Short problem → Go through the listing beneath this task and return every line that carries the string "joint".
=== Input ===
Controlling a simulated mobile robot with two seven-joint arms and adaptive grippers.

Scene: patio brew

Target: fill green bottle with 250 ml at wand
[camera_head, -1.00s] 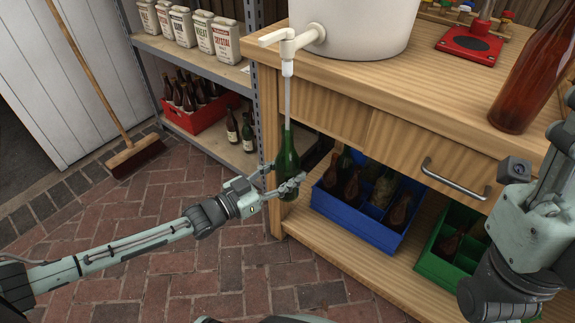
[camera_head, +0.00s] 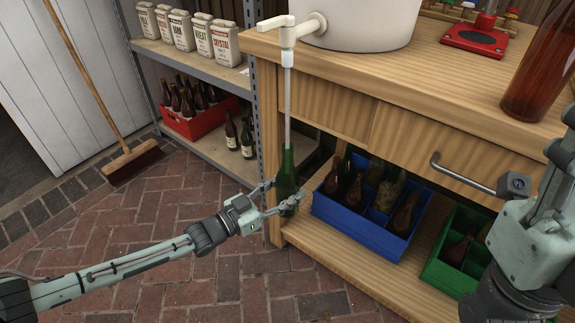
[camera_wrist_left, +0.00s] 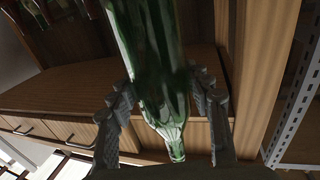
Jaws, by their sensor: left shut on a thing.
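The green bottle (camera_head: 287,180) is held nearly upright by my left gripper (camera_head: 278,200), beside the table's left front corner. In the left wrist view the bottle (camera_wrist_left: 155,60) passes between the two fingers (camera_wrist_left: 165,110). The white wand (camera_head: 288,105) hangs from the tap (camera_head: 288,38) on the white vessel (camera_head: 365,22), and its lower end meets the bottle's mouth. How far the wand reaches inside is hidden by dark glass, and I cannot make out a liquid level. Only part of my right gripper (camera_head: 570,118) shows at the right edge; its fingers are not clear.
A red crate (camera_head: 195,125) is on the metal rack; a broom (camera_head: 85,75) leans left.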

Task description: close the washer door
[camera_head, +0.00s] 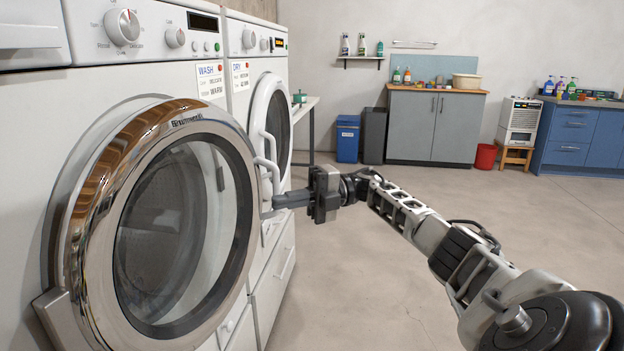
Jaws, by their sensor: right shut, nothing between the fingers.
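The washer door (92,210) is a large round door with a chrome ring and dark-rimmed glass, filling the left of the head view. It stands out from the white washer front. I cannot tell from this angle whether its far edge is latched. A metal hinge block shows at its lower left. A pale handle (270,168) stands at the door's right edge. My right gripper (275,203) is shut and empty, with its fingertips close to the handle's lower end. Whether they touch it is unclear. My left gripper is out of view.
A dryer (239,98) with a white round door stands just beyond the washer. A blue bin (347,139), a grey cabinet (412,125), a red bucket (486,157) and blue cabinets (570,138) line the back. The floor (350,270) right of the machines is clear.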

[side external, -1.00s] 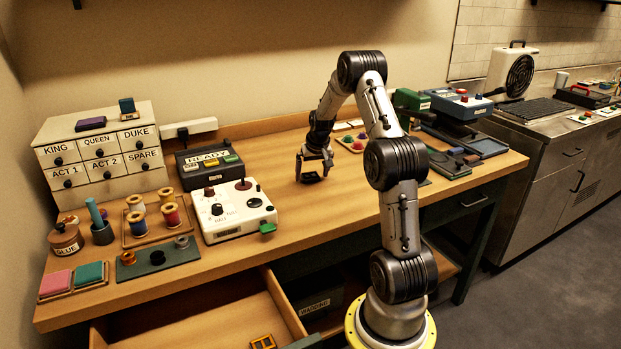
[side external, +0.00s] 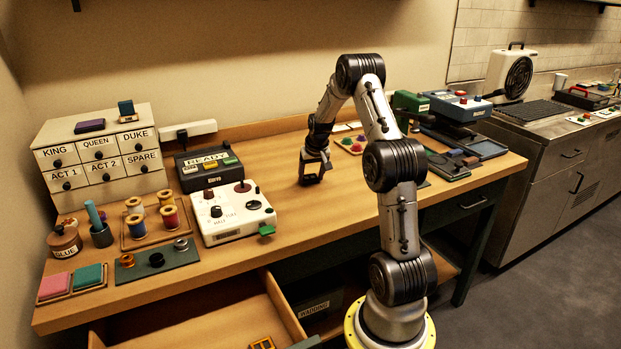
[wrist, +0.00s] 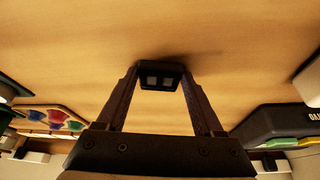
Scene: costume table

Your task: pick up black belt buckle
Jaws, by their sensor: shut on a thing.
===
=== Input ===
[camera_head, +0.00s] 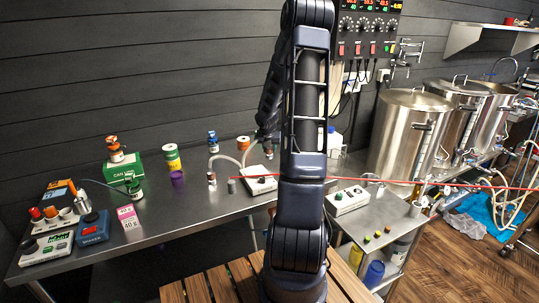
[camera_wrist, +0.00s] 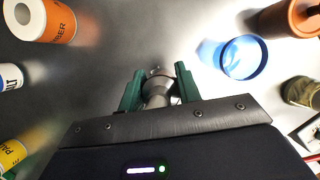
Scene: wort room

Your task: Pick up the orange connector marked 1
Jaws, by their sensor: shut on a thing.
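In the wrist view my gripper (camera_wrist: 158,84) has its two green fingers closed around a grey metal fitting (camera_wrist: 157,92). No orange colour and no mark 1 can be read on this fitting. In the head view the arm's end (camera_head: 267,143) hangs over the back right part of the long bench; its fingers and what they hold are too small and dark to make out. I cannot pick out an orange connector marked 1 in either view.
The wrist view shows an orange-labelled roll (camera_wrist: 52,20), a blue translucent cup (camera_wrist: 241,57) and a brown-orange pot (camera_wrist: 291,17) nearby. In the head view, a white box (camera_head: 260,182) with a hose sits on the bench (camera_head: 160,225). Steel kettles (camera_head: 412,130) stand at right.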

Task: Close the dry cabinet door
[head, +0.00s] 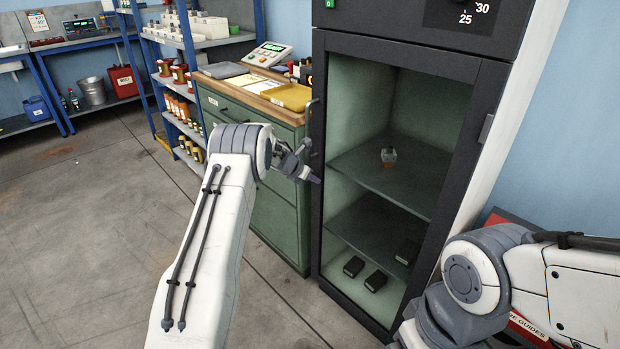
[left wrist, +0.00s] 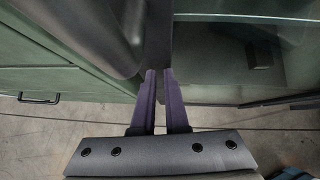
===
=== Input ===
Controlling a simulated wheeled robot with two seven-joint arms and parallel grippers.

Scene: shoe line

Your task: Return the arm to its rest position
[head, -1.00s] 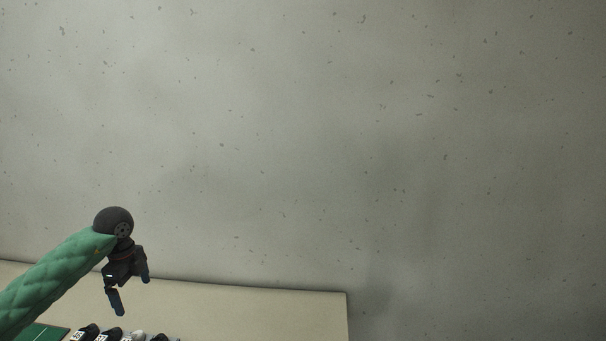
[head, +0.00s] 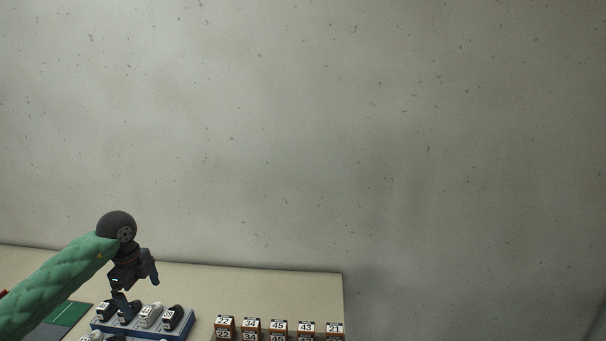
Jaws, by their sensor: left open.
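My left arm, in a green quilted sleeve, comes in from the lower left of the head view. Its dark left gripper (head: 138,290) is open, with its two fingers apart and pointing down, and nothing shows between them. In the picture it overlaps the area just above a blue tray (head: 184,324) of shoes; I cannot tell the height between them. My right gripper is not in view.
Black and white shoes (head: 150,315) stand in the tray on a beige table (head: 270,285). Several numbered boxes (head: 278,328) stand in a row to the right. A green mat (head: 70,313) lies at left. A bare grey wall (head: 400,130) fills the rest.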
===
Correct result →
Controlling a simulated mobile robot with two seven-joint arms and adaptive grippers.
Controlling a simulated wheeled robot with two seven-joint arms and parallel grippers.

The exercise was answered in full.